The development is funded by the MultilingualWeb-LT project.
Tilde TAWS API
TAWS exposes a RESTful API over HTTP.
HTML5
Request
POST /api/html5 HTTP/1.1
Host: taws.tilde.com
Content-Length: 62
<!DOCTYPE html><html lang="en"><body>hello world</body></html>
Response
HTTP/1.1 200 OK
Content-Type: text/html; charset=utf-8
<!DOCTYPE html>
<html lang="en">
<body its-annotators-ref="terminology|http://tilde.com/term-annotation-service">
<span its-term="yes" its-term-confidence="1">hello world</span>
</body></html>
XLIFF
Request
POST /api/xliff HTTP/1.1
Host: taws.tilde.com
Content-Length: 307
<?xml version="1.0" encoding="utf-8"?>
<xliff version="1.2" xmlns="urn:oasis:names:tc:xliff:document:1.2">
<file original="hello.txt" source-language="en-us" target-language="lv-lv" datatype="plaintext">
<body>
<trans-unit id='1'>
<source>hello world</source>
</trans-unit>
</body>
</file>
</xliff>
Response
HTTP/1.1 200 OK
Content-Type: text/xml; charset=utf-8
<?xml version="1.0" encoding="utf-8"?>
<xliff version="1.2" xmlns="urn:oasis:names:tc:xliff:document:1.2" xmlns:its="http://www.w3.org/2005/11/its" xmlns:itsx="http://www.w3.org/ns/its-xliff/"

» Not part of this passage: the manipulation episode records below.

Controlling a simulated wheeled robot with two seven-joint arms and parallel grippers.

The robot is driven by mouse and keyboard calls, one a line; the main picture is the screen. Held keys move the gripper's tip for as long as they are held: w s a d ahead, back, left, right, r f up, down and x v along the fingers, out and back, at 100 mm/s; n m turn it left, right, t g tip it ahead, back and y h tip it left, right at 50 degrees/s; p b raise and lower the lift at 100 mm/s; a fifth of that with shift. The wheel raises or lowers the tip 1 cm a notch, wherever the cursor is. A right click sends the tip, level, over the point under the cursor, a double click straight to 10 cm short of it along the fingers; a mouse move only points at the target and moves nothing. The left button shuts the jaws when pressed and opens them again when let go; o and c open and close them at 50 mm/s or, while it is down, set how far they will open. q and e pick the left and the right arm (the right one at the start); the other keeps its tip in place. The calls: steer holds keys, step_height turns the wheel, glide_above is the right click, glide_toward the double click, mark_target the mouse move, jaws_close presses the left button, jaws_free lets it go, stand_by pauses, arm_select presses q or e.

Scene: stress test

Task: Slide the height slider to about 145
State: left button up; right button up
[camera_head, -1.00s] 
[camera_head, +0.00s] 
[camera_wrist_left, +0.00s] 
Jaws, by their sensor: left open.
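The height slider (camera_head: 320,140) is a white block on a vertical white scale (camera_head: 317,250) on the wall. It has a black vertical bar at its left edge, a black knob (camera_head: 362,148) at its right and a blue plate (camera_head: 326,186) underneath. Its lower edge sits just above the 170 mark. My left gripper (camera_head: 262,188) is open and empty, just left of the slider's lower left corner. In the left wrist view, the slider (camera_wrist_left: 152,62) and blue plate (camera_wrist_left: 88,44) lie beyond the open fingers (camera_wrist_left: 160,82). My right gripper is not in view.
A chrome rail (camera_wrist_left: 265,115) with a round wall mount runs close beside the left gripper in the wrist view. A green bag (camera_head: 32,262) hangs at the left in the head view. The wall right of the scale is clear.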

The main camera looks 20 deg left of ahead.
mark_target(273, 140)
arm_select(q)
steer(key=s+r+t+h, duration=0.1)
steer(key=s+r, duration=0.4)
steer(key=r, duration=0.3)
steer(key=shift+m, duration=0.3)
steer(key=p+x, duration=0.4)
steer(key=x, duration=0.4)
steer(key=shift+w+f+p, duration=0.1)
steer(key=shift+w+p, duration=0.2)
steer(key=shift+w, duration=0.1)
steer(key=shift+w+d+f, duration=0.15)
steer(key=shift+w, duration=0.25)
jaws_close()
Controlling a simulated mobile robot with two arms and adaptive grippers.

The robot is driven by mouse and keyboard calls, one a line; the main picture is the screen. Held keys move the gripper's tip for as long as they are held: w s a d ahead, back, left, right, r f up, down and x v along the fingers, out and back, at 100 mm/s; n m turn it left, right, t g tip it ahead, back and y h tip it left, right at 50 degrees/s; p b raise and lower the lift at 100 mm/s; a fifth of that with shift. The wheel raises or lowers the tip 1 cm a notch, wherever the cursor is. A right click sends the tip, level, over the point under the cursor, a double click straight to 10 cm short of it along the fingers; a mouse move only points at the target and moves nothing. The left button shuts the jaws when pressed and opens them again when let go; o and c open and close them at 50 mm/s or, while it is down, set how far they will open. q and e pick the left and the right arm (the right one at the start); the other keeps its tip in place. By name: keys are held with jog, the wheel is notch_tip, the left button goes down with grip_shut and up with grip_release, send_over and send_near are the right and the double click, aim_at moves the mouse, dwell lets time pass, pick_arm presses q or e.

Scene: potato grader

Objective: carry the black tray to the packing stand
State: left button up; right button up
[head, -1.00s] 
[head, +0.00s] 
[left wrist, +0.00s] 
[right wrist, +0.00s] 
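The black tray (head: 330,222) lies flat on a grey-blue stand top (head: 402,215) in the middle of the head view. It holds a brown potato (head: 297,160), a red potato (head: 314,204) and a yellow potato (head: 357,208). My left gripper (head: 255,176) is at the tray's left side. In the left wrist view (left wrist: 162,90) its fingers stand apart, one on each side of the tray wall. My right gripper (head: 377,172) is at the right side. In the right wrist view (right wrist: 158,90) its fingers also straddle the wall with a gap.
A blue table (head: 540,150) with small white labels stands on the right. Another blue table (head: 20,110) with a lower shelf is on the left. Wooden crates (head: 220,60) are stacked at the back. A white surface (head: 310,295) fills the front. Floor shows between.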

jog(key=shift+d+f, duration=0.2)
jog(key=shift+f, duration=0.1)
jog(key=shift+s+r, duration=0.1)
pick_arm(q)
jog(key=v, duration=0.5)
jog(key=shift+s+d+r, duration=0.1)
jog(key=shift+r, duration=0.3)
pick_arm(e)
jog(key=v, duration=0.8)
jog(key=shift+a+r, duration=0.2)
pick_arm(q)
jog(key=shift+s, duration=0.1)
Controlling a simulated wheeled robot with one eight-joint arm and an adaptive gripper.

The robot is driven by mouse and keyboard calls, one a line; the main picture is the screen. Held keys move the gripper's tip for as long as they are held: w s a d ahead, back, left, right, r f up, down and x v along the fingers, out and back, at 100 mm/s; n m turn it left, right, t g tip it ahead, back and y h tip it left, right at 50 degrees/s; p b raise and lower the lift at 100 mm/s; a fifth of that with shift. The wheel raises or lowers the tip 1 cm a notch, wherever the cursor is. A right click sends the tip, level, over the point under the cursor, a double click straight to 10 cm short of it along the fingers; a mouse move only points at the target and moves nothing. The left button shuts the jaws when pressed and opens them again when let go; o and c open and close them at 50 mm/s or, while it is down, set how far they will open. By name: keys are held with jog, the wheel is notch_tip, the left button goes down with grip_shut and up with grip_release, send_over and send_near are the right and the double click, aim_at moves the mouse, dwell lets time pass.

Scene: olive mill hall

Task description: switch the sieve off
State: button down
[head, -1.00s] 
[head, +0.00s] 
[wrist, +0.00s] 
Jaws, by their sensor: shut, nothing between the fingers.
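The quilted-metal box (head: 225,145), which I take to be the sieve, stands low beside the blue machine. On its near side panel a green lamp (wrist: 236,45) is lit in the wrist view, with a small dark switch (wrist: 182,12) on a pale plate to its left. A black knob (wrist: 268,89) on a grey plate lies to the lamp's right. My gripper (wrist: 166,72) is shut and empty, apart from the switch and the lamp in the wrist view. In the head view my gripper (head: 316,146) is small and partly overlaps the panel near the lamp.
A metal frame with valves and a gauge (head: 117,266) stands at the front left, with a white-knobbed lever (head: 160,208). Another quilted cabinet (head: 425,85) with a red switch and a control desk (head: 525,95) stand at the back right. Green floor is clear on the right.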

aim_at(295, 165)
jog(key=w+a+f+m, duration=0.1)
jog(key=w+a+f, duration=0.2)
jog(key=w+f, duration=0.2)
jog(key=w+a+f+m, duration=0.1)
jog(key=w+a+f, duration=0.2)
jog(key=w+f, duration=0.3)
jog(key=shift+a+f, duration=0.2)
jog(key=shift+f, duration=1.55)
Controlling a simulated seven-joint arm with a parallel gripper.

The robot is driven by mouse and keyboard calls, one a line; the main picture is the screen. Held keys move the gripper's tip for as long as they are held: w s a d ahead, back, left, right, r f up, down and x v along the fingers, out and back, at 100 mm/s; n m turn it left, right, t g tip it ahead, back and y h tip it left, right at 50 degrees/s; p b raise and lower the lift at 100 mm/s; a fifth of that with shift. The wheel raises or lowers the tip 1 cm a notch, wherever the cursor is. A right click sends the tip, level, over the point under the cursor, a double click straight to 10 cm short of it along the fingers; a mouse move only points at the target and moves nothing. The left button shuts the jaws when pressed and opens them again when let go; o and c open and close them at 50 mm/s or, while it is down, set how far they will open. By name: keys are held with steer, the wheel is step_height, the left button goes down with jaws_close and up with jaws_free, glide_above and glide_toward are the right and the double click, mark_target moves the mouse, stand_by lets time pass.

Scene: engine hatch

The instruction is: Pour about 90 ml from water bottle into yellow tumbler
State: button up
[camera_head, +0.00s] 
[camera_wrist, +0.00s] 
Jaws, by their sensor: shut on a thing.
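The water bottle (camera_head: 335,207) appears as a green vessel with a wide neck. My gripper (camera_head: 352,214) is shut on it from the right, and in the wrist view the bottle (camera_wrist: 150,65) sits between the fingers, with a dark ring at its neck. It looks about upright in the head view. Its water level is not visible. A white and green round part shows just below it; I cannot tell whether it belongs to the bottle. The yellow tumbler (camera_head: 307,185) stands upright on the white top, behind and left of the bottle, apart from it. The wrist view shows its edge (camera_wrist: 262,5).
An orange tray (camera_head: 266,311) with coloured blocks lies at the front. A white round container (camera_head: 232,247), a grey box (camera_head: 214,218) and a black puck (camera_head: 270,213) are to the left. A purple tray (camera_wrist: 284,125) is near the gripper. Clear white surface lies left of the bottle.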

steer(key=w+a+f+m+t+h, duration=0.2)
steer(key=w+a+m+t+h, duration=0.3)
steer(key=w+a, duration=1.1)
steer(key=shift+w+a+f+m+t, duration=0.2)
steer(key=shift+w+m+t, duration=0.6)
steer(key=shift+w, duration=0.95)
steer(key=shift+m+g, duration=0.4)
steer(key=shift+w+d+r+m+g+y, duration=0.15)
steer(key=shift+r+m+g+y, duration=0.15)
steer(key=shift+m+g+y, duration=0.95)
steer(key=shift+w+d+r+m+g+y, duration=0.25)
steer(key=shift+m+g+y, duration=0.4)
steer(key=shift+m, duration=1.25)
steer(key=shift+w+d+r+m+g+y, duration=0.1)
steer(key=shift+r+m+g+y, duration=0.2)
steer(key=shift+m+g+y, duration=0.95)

its:annotatorsRef="terminology|http://tilde.com/term-annotation-service">
<file original="hello.txt" source-language="en-us" datatype="plaintext">
<body>
<trans-unit id="1">
<source><mrk mtype="term" itsx:termConfidence="1">hello world</mrk></source>
</trans-unit>
</body>
</file>
</xliff>
Plaintext
Request
POST /api/plaintext?lang=en HTTP/1.1
Host: taws.tilde.com
Content-Length: 11
hello world
Response
HTTP/1.1 200 OK
Content-Type: text/html; charset=utf-8
<!DOCTYPE html>
<html>
<head>
<meta charset="utf-8" />
</head>
<body its-annotators-ref="terminology|http://tilde.com/term-annotation-service">
<span its-term="yes" its-term-confidence="1">hello world</span>
</body>
</html>
Parameters
Every single piece of text in a document must have a language identifier or it will not be annotated since the language is unknown. You can add a lang
parameter to the query string to set the default language of the content without modifying the markup.
/api/html5?lang=en
The Domain data category identifies the topic of the document content. If the document contains no domain information, terminology from all domains is annotated. You can optionally add one or more domain
parameters to the query string to set the default domain(s) of the content without modifying the markup. Each domain must be a TaaS domain code ("TaaS-" followed by four digits, e.g., TaaS-1500). A parent domain includes all child domains.
/api/html5?domain=TaaS-1500
/api/html5?domain=TaaS-2000&domain=TaaS-1501
/api/html5?lang=en&domain=TaaS-1501&domain=TaaS-2200
If your document contains references to external rules with relative paths (e.g., <link rel="its-rules" href="rules.xml">
), you can add a baseUri
parameter specifying an accessible base path (e.g., http://example.org/its/
), otherwise the rules cannot be loaded by TAWS.
/api/html5?baseUri=http://example.org/its/
/api/html5?lang=en&baseUri=http://example.org/its/
By default, terminology is annotated using both the Statistical terminology annotation (statistical
) and the Term bank based terminology annotation (termbank
) method. To use only one method for annotation of terminology, specify it with a method
parameter in the query string:
/api/html5?method=statistical
/api/html5?method=termbank
/api/html5?lang=en&domain=TaaS-1501&method=termbank
Note that the Domain data category is ignored if the Term bank based terminology annotation (termbank
) method is not used.
Plaintext
For convenience, it is possible to annotate terminology in plaintext documents as well. The text will be converted and returned as an HTML5 document since there is no standard way to annotate terminology in plaintext using ITS 2.0 metadata.
Because there is no ITS 2.0 markup present in plaintext content, the lang
parameter is mandatory for plaintext documents. You can optionally add one or more domain
parameters to specify the domain of the text.
Response HTTP Status Codes
TAWS will respond with one of the following status codes:
- 200 OK – document was annotated successfully;
- 400 Bad Request – invalid document or parameters passed to TAWS;
- 500 Internal Server Error – there is a problem with the service.
The content of the response will be the annotated document or an error message in case of an error.
Limitations
- Only input in UTF-8 is supported.
- Domain values are limited to TaaS codes.
- Only the first 50 000 characters of the submitted document will be annotated.
The remaining document will be returned to the user without annotated terminology.
This is a limitation for showcase purposes in order not to allow misuse of the service.